Born in New York , Rania graduated  as a Graphic Designer from the American University  of  Beirut . For the past 6 years she has been awarded every year the Artist Fellowship Program Grant Award  from the DC Commission on the Arts and Humanities.

For Copyright reasons we cannot show her installation  before  June 15 . We will try our best to update this article after that date

Update
WUSA/9 the local Channel of CBS had an interview with Artist Rania Hassan and here is the video they released on the artwork that was displayed at the Smithsonian Museum . Click to view

Rania Hassan

rania smithsonian
The Smithsonian Institute published on its website this image of Artist Rania Hassan’s exhibit and this is how it was described : Artist Rania Hassan invokes strands of thread. When you knit something, she notes, “the whole structure is from a single line of thread.

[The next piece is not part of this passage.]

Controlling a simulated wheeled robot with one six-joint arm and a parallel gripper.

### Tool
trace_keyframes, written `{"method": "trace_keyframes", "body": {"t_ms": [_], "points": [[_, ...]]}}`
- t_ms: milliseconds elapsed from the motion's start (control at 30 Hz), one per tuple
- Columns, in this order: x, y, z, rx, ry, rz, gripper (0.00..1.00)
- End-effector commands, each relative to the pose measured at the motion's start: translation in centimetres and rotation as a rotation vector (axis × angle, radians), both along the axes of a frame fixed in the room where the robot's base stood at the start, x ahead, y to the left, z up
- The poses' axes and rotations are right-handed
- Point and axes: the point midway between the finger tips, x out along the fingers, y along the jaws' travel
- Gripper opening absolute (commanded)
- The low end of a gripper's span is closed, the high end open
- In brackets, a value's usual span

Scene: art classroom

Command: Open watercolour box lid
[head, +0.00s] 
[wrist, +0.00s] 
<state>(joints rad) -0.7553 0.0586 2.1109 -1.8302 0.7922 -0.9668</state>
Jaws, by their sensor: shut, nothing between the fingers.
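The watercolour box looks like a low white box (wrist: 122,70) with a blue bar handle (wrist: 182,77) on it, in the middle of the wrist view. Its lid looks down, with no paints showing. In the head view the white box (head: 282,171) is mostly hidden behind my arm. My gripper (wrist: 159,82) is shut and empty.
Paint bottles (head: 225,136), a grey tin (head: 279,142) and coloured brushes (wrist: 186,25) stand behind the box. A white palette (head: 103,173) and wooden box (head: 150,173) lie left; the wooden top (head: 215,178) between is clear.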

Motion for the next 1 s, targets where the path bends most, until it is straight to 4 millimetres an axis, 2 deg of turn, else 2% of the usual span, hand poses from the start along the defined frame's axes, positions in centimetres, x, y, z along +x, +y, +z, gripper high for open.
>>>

To me that’s really inspiring, because my work is about connection and how we’re all interconnected.” Threads can also be interwoven, of course, like the stories of people moving through places and moments together. These thoughts inform much of Hassan’s work. Hassan’s featured piece at By the People this year is Paths 7, part of a series examining the threads we follow as we make decisions throughout our lives—decisions which we often come to regret. Paths 7, a repudiation of this regret, takes the form of a strikingly symmetrical pile of gold leaf situated just beneath the tip of a drop spindle pendulum. It’s a clean, beautiful image that suggests serenity and perfection. Hassan sees it as a cosmic “You Are Here” sign. Hassan explains that the wondrous quality of the piece arose from her own wonder at the fact that everyone who would be seeing it at the festival would have arrived at the exact same place and moment in Washington, D.C. despite having followed completely unique paths in their lives up until then. She finds a kind of reassuring solidarity in that—the inevitable confluences of all our respective strands through time. “All of your stories are colliding at the same time,” she says. “This is where you’re meant to be. Everything you’ve done has brought you right here.”